陳柏清
總于夜半時分,被一個夢境驚醒,一個孩子在夕陽里,在無邊無際的草地里奔跑,無邊無際的草穗,慢慢地,慢慢地漫過她的背影……醒來,眼前是空洞洞的黑暗。
故鄉的村落,在早春含露的清晨或初秋斑斕的傍晚,炊煙會裊裊地升起來,找不到日程開啟的痕跡。似乎隔壁二大伯叼著旱煙袋,扛著舊鋤頭,牽著那頭老牛走向南山的時候,這一天便開始了。母親用木梳沾著盆子里冒著熱氣的水,那水剛剛從大鍋里舀出來,帶著燉白菜的味道,慢慢梳通我凌亂的頭發,水滴在肩上,濕了夾襖,濕了搭在肩上的紅頭繩。
果季,我不知道她為什么叫這么個乳名,或者那個發音是不是這兩個字,她是圓圓胖胖的小姑娘,住得和我家隔一個當街,門口有一棵大槐樹。她比我年長三個月,卻能把我裝進去,臉頰鼓鼓的像塞進了兩個大蘋果,老是抿著嘴巴,目光深沉。冬天一到,她的臉上就會有裂紋,像生長過度炸裂了皮的蘋果。
她每天很早跑到我家里來,甚至炕上的被子還沒有整理好,她便來了。她悄悄坐在炕梢,母親讓她上桌喝碗粥,她不肯,一直等到我梳洗完畢,完全聽從我的安排,她會待到她媽媽喊她回家帶弟弟時。她要么跟我玩,要么帶弟弟,絕不肯帶弟弟跟我玩,她說,弟弟煩人,她怕會煩到我。
兩年后我上學了,放學必能看見她背著弟弟在門口的大槐樹下。我遠遠地沖她揮手,喊一聲“果季!”她答應著,把弟弟往背上送一送,往前走兩步,說:“你放學了。”我說:“是啊。”然后我們坐下來說些學校里的趣事。
上到二年級,我們要搬家,傍晚大汽車停在門口,大人們把東西裝上車,我坐進駕駛室,看見果季急急地背著弟弟跑來。

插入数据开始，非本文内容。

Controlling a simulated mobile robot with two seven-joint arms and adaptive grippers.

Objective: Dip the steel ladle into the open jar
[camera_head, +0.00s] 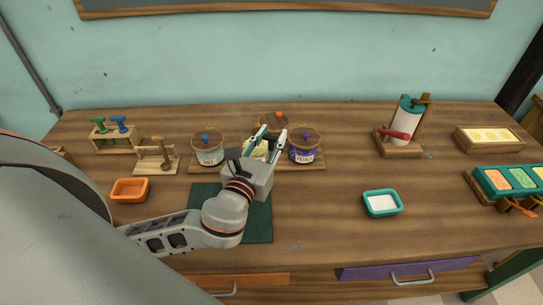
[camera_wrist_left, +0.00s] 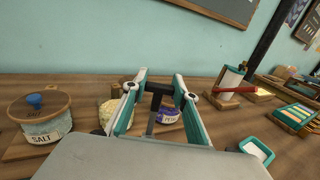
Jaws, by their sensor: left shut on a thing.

我們隔著駕駛室的玻璃望著,我的視線一點點被漫上的淚水模糊,她的眼睛水晶晶,像兩汪泉,夕陽灑了一身。車子開走了,好長時間,我的眼前都是這個畫面,看不到其他。
新學校我很不習慣,便常常想起果季。寒假跑回故鄉去看她,竹板的籬笆門掛著舊鎖。鄉下是不鎖門的,如果鎖了門,就是這戶人家不在了。院子里扔著破籮筐。問二大伯,果然是,果季的父親春天幫人蓋房子出了意外,果季的媽媽帶著她和弟弟回了娘家,或者又嫁人,沒人知道。我望望遠處的天,不知道沉默的果季在哪里,過得開心嗎。
小畫是我上初中的同學,我的前座,她瘋狂地崇拜我,不知作文課上我哪里來得那么多話可以說。我們課間在教室的平房外和其他同學曬太陽擠香油,她老是和我挨著,用長長的手臂抱住我的肩,我們像兩團棉花球摟在一起。夏天放學時,太陽還很高,我們在操場的楊樹下玩藏寶,她會作弊,偷偷告訴我,寶貝藏在哪里,無外乎一塊兒糖,或者帶香味的小橡皮,甚或一顆未熟的青杏子。為了那也許并不珍貴的小玩意兒,我們把墻根和樹邊的草皮翻得稀爛。
我很討厭搬家,也不喜歡不停地換環境,因為我不得不面對新人、新環境,而那些已經處得熟悉的朋友,我萬分不舍。和小畫分別,她抱著我哭啊哭的像戀人。分別的頭一晚,她特意跑到我家里來,送給我一只綠皮的鋼筆。我送她回去,她的家在鎮子的西邊,過一座小橋就到。我們在橋上流連,說了所有想說的話,然后又說一遍,還是沒有分開,后來天黑了,她說,我送你回去吧,于是她送我回來,父母怕天黑危險,留她住了一夜。
我們擠在打好的大包小裹中間,抱在一起。天剛亮她就走了,我醒來只看見枕邊的一封她留給我的信。
從前的日子就像村頭小河邊的大水車,嘩啦嘩啦日夜不停息,無窮無盡,漸漸就覺得河流也有枯水期,日子也有窮盡。分別總是突如其來,充滿無助和無奈。無論怎樣的不舍,現實還是會造成流離。有時,就要那樣強忍眼淚,回頭看看,那些歲月的風煙中奔跑的草穗,那些走丟的人。